Wednesday, June 15, 2011

#139: Decalogue IX



Beginning with Decalogue IX and at the behest of a friend, yours truly is beginning a a series of 10 reviews on Decalogue- the movie that Stanley Kubrick once mentioned as the only masterpiece he had seen in his lifetime. I was thinking if I should pack all in one but that didn't seem such a good idea. After all, Kieslowski even made two films on two of those chapters and one would have to review them independently. Besides, each of the chapters have enough of a kernel that should be looked at individually. I am going to use a standard template for each of these so that the inevitable comparisons become easier for a reader and this serves as a ready reckoner for anyone who wants to sample a Decalogue or discuss each of these individually.

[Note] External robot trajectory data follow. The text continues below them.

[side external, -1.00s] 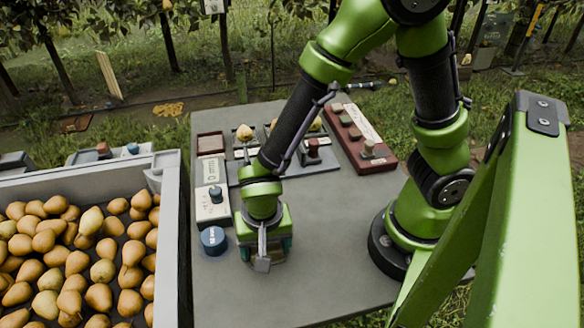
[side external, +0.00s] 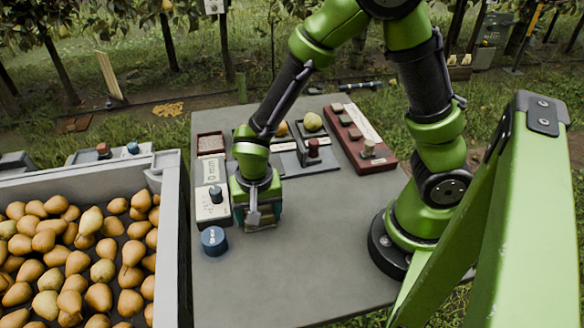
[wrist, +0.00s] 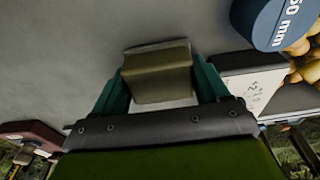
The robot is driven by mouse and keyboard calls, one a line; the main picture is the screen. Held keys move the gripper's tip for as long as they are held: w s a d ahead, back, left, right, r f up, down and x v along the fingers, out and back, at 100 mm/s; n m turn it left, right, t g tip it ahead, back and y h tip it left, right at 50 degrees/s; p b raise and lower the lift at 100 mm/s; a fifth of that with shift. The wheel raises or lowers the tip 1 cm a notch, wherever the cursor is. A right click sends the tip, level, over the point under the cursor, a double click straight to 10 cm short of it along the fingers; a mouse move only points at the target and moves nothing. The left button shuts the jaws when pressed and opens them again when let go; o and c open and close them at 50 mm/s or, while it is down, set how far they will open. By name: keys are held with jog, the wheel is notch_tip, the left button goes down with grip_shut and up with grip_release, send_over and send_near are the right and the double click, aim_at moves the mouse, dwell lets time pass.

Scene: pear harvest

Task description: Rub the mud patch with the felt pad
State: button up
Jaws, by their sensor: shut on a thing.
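My gripper (side external: 258,222) is low over the grey table, just right of the blue disc. In the wrist view its two teal fingers are shut on an olive-brown block (wrist: 160,72), which looks like the felt pad. In the side view my gripper mostly hides the block, and I cannot tell whether it touches the table. A white patch shows just behind the block in the wrist view. I cannot make out the mud patch in either view.
A blue disc (side external: 214,241) and a white dial box (side external: 212,204) stand close left of my gripper. Behind are a tray with pears (side external: 313,121) and a dark red rack (side external: 362,146). A pear crate (side external: 171,240) stands left. The front table is clear.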

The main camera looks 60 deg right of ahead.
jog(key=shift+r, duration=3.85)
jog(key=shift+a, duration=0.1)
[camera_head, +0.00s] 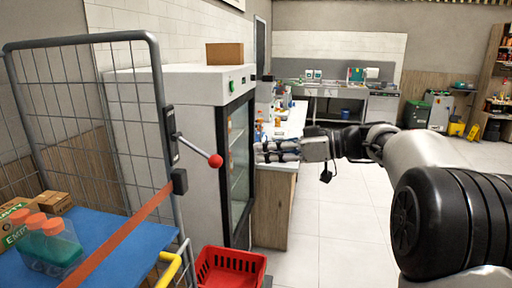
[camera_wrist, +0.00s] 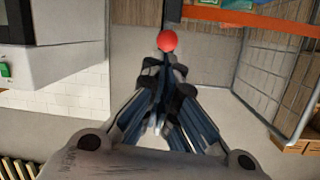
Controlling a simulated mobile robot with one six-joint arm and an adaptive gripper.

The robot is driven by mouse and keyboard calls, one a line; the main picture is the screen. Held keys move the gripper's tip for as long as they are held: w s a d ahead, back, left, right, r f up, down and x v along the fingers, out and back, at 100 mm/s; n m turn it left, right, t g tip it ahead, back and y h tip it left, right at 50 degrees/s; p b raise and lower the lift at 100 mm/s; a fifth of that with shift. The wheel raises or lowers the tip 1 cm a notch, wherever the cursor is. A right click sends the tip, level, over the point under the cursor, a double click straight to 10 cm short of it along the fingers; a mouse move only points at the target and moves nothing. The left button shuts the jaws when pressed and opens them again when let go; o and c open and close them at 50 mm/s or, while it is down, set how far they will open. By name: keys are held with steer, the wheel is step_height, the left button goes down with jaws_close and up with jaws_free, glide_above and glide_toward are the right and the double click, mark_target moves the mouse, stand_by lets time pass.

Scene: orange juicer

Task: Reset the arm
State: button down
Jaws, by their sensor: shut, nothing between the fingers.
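My gripper (camera_head: 259,152) is stretched out to the left in the head view, in front of the glass-door cabinet's edge and the counter. Its fingers are closed together and hold nothing. In the wrist view the gripper (camera_wrist: 164,68) shows its fingertips drawn together. A red ball knob (camera_wrist: 167,40) appears just beyond the fingertips there. In the head view the same knob (camera_head: 215,160) sits on a metal lever of the wire cage, left of the fingertips. I cannot tell how far the knob is from the fingers in depth.
A wire cage trolley (camera_head: 160,100) with a blue shelf (camera_head: 100,232) of bottles stands at left. A white cabinet (camera_head: 190,130) with a glass door stands behind it. A red basket (camera_head: 230,268) is at the bottom. The tiled floor (camera_head: 345,225) is clear at centre.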

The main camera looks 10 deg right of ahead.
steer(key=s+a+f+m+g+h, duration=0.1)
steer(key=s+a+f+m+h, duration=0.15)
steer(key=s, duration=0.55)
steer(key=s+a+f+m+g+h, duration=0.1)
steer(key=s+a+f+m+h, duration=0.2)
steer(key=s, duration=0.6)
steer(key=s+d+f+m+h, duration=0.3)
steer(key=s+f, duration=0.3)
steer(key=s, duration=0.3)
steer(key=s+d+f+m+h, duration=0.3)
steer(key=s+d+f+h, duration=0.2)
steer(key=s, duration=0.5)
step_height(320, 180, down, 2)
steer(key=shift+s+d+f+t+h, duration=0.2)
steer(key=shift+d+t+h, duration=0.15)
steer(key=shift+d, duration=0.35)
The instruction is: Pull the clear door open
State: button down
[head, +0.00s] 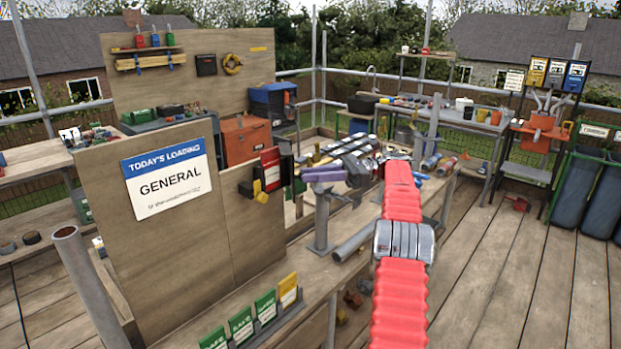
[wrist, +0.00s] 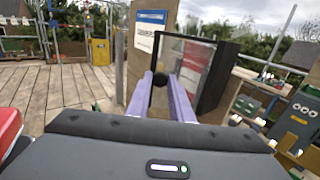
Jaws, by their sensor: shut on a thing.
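The clear door (wrist: 190,58) is a see-through panel on a black-framed cabinet (wrist: 219,75) in the wrist view. A dark round knob (wrist: 159,79) stands at its left side. My gripper (wrist: 160,84) has its two purple fingers closed around the knob. In the head view my gripper (head: 303,176) reaches left to the small dark cabinet (head: 286,170) on the wooden board. The door's panel is hard to make out there. I cannot tell whether the door stands slightly ajar.
A "General" loading sign (head: 168,176) hangs on the board left of the cabinet. A yellow and black fitting (head: 260,191) sits beside it. Green cards (head: 240,324) stand on the ledge below. The deck (head: 500,270) on the right is mostly clear.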

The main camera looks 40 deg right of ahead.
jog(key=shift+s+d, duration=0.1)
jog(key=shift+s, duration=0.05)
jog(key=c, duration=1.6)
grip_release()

To facilitate such a comparison, instead of my standard rating, I will rank each of the ten chapters in ascending order of preference, so the least likeable one will get 1 out of 10 and so on. Before we get on with it, should you like to read up a bit on what the Decalogue was all about, this will be a good place to start.

Chapter: Thou shalt not covet your neighbor's wife.

Gist: An impotent man suspects his wife of cheating on him. What does he do about it and how does it affect their relationship.

Script: Linear, no surprises, lacked an impact towards the end.

Acting: Intense and effective, especially that of Roman (Piotr Machalica), the husband. We see the movie from his point of view. His wife (Ewa Błaszczyk) plays an effective second fiddle and their depiction of their relationship is such that it easily enables us to connect with their problems.

Technical craft: Piotr Sobociński, the DOP had pulled out all stops in Trois Couleurs:Rouge and made a beauty out of it. Its not a fair comparison but there were no magical moments in this one. That goes for the editing too. The grim background score on the other hand did accentuate the drama.

Piece de resistance moments: None.

In a nutshell: Decalogue IX has an interesting premise and loses no time in establishing it. It's lacunae however lies in a tepid storyline that falls short in engaging you as a viewer. In my opinion, this will goes down as the weakest link of the lot.

Decalogue Rating: 1/10
P.S: Rating here implies a relative rank compared to the other 9 chapters and not an absolute rank in itself.